Ce fonds, créé en 2021, est une première en Italie, et sans doute en Europe. Il a vocation à être financièrement autonome et indépendant. À ce titre, ses revenus proviennent pour moitié des charges d’urbanisation secondaire oneri di urbanizzazione tirées des opérations de développement urbain, menées dans le cadre de l’enveloppe des 3 %. Financé essentiellement par les communes les plus riches, la difficulté a été de leur faire accepter de partager les ressources qu’elles tirent du renouvellement urbain qui s’opère spontanément sur leur territoire. Cette opposition a été surmontée en mettant en avant les services « écosystémiques » rendus par les communes les plus à l’écart du développement de la métropole et les moins attractives.
Par ailleurs, la limite d’extension, qui passe à l’échelle de la métropole et non plus à celui de la commune, bénéficie aussi aux communes les plus attractives puisqu’elles peuvent ainsi dépasser le calcul de l’enveloppe restreint à leur seul territoire. La Ville de Bologne, avec un fort taux de fragilité économique, était elle-même favorable à la mise en place d’un fonds de péréquation, ce qui a facilité sa mise en place.

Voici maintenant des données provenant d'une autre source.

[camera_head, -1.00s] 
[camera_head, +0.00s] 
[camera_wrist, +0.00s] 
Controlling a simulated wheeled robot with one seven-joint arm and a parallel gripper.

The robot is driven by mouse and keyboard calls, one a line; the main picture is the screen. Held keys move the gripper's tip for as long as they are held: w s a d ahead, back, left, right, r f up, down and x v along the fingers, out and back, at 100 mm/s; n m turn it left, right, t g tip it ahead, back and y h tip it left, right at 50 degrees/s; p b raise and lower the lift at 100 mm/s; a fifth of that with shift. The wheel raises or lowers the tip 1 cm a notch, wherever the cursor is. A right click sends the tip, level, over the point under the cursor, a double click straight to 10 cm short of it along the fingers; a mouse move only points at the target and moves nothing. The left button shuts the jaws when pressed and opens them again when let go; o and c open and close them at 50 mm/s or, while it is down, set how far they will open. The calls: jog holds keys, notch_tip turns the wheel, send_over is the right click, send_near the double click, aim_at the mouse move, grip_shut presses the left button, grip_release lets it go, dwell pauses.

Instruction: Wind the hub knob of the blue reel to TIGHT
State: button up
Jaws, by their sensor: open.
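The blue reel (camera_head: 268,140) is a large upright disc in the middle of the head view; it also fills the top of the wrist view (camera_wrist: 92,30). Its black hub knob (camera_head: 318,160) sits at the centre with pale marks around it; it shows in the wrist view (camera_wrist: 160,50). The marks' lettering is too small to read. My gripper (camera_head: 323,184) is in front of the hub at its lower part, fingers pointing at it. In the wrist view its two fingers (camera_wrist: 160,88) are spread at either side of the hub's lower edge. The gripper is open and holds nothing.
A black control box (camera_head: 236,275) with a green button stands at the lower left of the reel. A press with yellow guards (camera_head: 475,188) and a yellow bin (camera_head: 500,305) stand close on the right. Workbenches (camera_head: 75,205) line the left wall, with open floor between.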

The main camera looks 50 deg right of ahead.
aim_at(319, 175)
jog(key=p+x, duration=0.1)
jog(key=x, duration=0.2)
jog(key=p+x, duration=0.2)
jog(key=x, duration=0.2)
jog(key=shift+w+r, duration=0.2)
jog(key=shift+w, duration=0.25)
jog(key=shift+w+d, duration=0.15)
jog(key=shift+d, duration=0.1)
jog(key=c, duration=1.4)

En outre, son maire assume aussi la présidence de la cité métropolitaine. Pour sa première année d’abondement, il a disposé d’un budget de 2,3 millions d’euros.
À terme, ce fonds sera géré par la cité métropolitaine, les sommes déposées seront à disposition du programme métropolitain de régénération sans limite de temps. Les opérations de renouvellement bénéficiaires de ce fonds sont sélectionnées par appel à projets annuel, avec comme principal critère de sélection la vulnérabilité économique ou sociale du territoire concerné (commune et groupement de communes), qui compte pour la moitié de la note du projet avec un bonus supplémentaire s’il s’agit d’un groupement de communes. Les critères portent aussi sur l’intérêt métropolitain du projet. Un des objectifs du fonds est de multiplier les actions de renouvellement sur ces territoires avec la mise en place d’un portefeuille de projets, qui sera soumis année après année aux appels à projets. Pour ce faire, des groupes de travail locaux, nommés Officine di Rigenerazione Metropolitana (ORMe), ont été constitués avec le personnel technique de la cité métropolitaine et des communes, pour identifier les sites et proposer des actions à y mener.

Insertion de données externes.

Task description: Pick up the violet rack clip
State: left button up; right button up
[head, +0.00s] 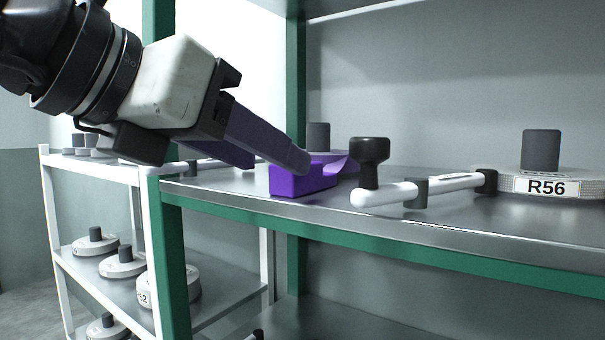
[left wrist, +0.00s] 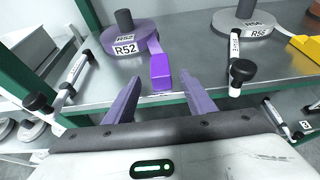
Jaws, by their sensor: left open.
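The violet rack clip (head: 300,180) is a bright block near the front edge of the grey metal shelf. It also shows in the left wrist view (left wrist: 160,74), joined to or touching a violet band that runs back to the violet reel labelled R52 (left wrist: 127,36). My left gripper (head: 272,160) is open, coming in from the upper left with its fingers angled down toward the clip. In the left wrist view its fingers (left wrist: 162,88) stand on either side of the clip's near end, with gaps visible. In the head view one finger partly covers the clip. My right gripper is not seen.
A white bar with a black knob (head: 370,158) lies just right of the clip. A reel labelled R56 (head: 548,184) stands farther right. A green post (head: 166,230) rises at the left. A yellow object (left wrist: 304,47) sits at the right in the left wrist view.

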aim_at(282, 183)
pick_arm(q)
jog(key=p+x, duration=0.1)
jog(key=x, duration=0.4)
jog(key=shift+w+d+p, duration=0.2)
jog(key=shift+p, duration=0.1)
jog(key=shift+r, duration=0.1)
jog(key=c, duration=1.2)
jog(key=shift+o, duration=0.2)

Le fonds comprend le financement des études en amont jusqu’aux travaux de réalisation des opérations de renouvellement. Les thématiques concernent les domaines liés à la biodiversité et aux écosystèmes, à l’agriculture, au tourisme, aux énergies renouvelables, à la résorption des friches industrielles, au renouvellement des sites d’activités, y compris ceux en difficulté, comme pour les zones alpines. Ainsi, des études de projet d’EnR ont été lancées en 2022 (dont le premier AAP en juin 2023), grâce au fonds de péréquation pour un montant de 700 000 euros.

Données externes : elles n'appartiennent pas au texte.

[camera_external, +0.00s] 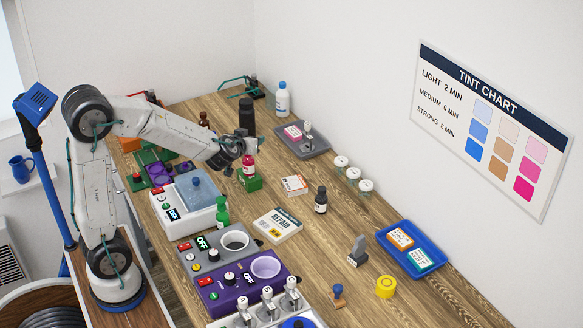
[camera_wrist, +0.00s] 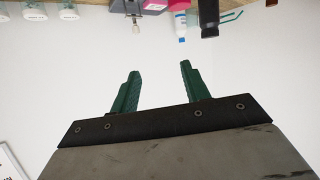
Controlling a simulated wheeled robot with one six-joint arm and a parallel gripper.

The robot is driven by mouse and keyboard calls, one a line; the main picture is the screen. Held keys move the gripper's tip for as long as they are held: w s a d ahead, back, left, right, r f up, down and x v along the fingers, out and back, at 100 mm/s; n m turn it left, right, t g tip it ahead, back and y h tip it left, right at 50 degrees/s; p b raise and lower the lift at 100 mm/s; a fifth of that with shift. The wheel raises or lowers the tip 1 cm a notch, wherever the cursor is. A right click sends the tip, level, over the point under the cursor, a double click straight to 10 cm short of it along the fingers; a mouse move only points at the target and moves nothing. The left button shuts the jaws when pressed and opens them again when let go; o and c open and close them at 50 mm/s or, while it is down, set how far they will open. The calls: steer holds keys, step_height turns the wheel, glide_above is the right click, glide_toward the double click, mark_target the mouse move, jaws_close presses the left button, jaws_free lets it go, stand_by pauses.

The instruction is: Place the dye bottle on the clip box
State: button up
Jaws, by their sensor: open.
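The dye bottle (camera_external: 249,166), magenta with a pale label, stands upright on a small green box (camera_external: 250,183), probably the clip box, in the external view. My gripper (camera_wrist: 160,69) shows two green fingers set well apart, with nothing between them in the wrist view. I cannot tell how far the fingers are from the bottle.
A black bottle (camera_external: 246,117) and a white bottle with blue cap (camera_external: 282,100) stand behind. A grey tray (camera_external: 318,146) and several white-lidded jars (camera_external: 353,174) are at the right. The wrist view appears upside down.

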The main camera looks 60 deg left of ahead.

Facteur de réussite/points de vigilance
Une ville centre moteur pour la mise en place de ce fonds malgré la réticence de quelques communes les plus riches. Une longue tradition de coopération intercommunale, qui remonte à 1995 alors que la métropole était encore une province et qui a facilité le processus de concertation et la prise en compte des enjeux métropolitains. La cité métropolitaine s’est ensuite vu confier la compétence d’aménagement par la Région. Un fort leadership de la Métropole, qui a su susciter l’adhésion des autres municipalités et groupements. Une solide ingénierie capable de mettre en place ce fonds et d’en assurer sa gestion.